⟨

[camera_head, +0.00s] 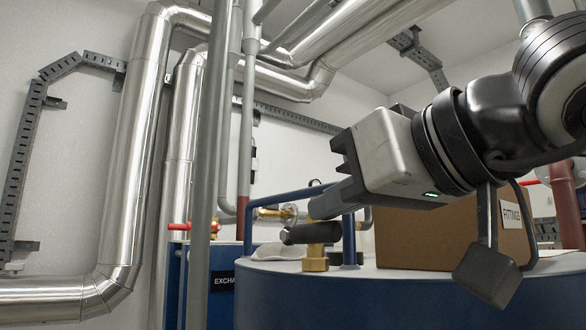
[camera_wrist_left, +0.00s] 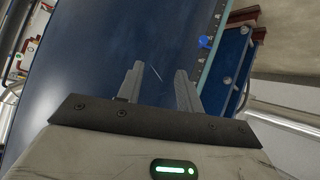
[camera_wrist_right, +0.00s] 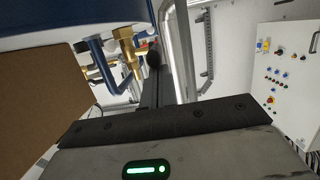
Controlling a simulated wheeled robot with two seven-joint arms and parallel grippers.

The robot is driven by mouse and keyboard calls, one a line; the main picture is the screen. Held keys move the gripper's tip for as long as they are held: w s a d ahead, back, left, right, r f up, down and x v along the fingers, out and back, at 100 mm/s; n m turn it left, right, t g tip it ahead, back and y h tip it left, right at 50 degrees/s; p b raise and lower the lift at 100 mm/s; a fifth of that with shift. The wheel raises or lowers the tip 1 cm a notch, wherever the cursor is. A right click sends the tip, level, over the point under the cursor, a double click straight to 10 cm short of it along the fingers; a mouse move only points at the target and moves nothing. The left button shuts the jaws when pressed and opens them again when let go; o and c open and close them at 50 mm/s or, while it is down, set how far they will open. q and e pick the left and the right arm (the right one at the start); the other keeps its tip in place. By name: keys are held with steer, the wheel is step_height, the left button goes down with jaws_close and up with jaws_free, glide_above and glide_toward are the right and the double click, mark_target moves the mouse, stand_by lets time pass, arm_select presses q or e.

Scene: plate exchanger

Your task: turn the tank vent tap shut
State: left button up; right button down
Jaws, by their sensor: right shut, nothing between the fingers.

⟩

WHAT TO DO: From the data above, copy out every line with the string "nothing" in it.

PROBLEM SOLUTION:
The robot is driven by mouse and keyboard calls, one a line; the main picture is the screen. Held keys move the gripper's tip for as long as they are held: w s a d ahead, back, left, right, r f up, down and x v along the fingers, out and back, at 100 mm/s; n m turn it left, right, t g tip it ahead, back and y h tip it left, right at 50 degrees/s; p b raise and lower the lift at 100 mm/s; a fifth of that with shift. The wheel raises or lowers the tip 1 cm a notch, wherever the cursor is. A right click sends the tip, level, over the point under the cursor, a double click straight to 10 cm short of it along the fingers; a mouse move only points at the target and moves nothing. The left button shuts the jaws when pressed and opens them again when let go; o and c open and close them at 50 mm/s or, while it is down, set how far they will open. q and e pick the left and the right arm (the right one at the start); the other keeps its tip in place. By name: keys are held with steer, the wheel is step_height, the left button goes down with jaws_close and up with jaws_free, glide_above and glide_toward are the right and the double click, mark_target moves the mouse, stand_by lets time pass, arm_select presses q or e.
Jaws, by their sensor: right shut, nothing between the fingers.

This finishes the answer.